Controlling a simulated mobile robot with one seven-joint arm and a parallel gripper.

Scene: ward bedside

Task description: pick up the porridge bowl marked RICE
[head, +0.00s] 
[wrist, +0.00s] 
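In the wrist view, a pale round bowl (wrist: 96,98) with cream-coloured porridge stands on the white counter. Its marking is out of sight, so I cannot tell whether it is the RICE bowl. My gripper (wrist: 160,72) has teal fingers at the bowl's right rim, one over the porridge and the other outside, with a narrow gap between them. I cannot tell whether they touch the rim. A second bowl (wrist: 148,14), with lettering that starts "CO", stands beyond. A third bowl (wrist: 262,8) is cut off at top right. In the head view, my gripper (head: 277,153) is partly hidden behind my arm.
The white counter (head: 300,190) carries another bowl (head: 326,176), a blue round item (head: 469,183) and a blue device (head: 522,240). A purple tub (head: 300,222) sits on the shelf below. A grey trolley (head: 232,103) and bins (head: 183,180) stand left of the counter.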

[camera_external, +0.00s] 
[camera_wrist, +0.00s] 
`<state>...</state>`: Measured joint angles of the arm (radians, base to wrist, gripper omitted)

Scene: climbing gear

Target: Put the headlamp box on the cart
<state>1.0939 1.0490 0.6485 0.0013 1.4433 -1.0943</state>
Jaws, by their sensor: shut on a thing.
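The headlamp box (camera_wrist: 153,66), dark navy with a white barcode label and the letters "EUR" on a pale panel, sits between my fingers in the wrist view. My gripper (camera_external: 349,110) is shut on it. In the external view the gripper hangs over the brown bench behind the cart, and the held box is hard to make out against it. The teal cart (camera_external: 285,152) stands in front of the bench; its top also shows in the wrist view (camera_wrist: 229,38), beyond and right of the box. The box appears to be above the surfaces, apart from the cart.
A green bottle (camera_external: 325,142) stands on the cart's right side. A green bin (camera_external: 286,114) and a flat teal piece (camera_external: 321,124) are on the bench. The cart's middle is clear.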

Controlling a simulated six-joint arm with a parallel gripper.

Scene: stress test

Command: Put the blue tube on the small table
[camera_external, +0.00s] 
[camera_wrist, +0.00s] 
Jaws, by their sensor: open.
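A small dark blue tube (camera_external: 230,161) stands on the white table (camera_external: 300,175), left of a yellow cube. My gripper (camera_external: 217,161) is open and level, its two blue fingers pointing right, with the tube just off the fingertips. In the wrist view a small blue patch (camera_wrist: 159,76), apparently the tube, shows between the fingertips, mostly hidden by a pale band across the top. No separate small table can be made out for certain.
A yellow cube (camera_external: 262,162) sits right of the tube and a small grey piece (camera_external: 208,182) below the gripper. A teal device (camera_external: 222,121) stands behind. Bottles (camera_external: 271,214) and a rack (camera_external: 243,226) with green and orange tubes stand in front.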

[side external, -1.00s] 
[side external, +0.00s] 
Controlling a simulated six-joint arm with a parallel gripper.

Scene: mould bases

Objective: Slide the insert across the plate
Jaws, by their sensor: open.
----------------
Reproduce every record above exactly as it appears.

Controlling a simulated mobile robot with one seven-joint arm and a parallel gripper.

Scene: ward bedside

Task description: pick up the porridge bowl marked RICE
[head, +0.00s] 
[wrist, +0.00s] 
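In the wrist view, a pale round bowl (wrist: 96,98) with cream-coloured porridge stands on the white counter. Its marking is out of sight, so I cannot tell whether it is the RICE bowl. My gripper (wrist: 160,72) has teal fingers at the bowl's right rim, one over the porridge and the other outside, with a narrow gap between them. I cannot tell whether they touch the rim. A second bowl (wrist: 148,14), with lettering that starts "CO", stands beyond. A third bowl (wrist: 262,8) is cut off at top right. In the head view, my gripper (head: 277,153) is partly hidden behind my arm.
The white counter (head: 300,190) carries another bowl (head: 326,176), a blue round item (head: 469,183) and a blue device (head: 522,240). A purple tub (head: 300,222) sits on the shelf below. A grey trolley (head: 232,103) and bins (head: 183,180) stand left of the counter.

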[camera_external, +0.00s] 
[camera_wrist, +0.00s] 
`<state>...</state>`: Measured joint angles of the arm (radians, base to wrist, gripper omitted)

Scene: climbing gear

Target: Put the headlamp box on the cart
<state>1.0939 1.0490 0.6485 0.0013 1.4433 -1.0943</state>
Jaws, by their sensor: shut on a thing.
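The headlamp box (camera_wrist: 153,66), dark navy with a white barcode label and the letters "EUR" on a pale panel, sits between my fingers in the wrist view. My gripper (camera_external: 349,110) is shut on it. In the external view the gripper hangs over the brown bench behind the cart, and the held box is hard to make out against it. The teal cart (camera_external: 285,152) stands in front of the bench; its top also shows in the wrist view (camera_wrist: 229,38), beyond and right of the box. The box appears to be above the surfaces, apart from the cart.
A green bottle (camera_external: 325,142) stands on the cart's right side. A green bin (camera_external: 286,114) and a flat teal piece (camera_external: 321,124) are on the bench. The cart's middle is clear.

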Controlling a simulated six-joint arm with a parallel gripper.

Scene: stress test

Command: Put the blue tube on the small table
[camera_external, +0.00s] 
[camera_wrist, +0.00s] 
Jaws, by their sensor: open.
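A small dark blue tube (camera_external: 230,161) stands on the white table (camera_external: 300,175), left of a yellow cube. My gripper (camera_external: 217,161) is open and level, its two blue fingers pointing right, with the tube just off the fingertips. In the wrist view a small blue patch (camera_wrist: 159,76), apparently the tube, shows between the fingertips, mostly hidden by a pale band across the top. No separate small table can be made out for certain.
A yellow cube (camera_external: 262,162) sits right of the tube and a small grey piece (camera_external: 208,182) below the gripper. A teal device (camera_external: 222,121) stands behind. Bottles (camera_external: 271,214) and a rack (camera_external: 243,226) with green and orange tubes stand in front.

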[side external, -1.00s] 
[side external, +0.00s] 
Controlling a simulated six-joint arm with a parallel gripper.

Scene: mould bases

Objective: Slide the insert across the plate
Jaws, by their sensor: open.

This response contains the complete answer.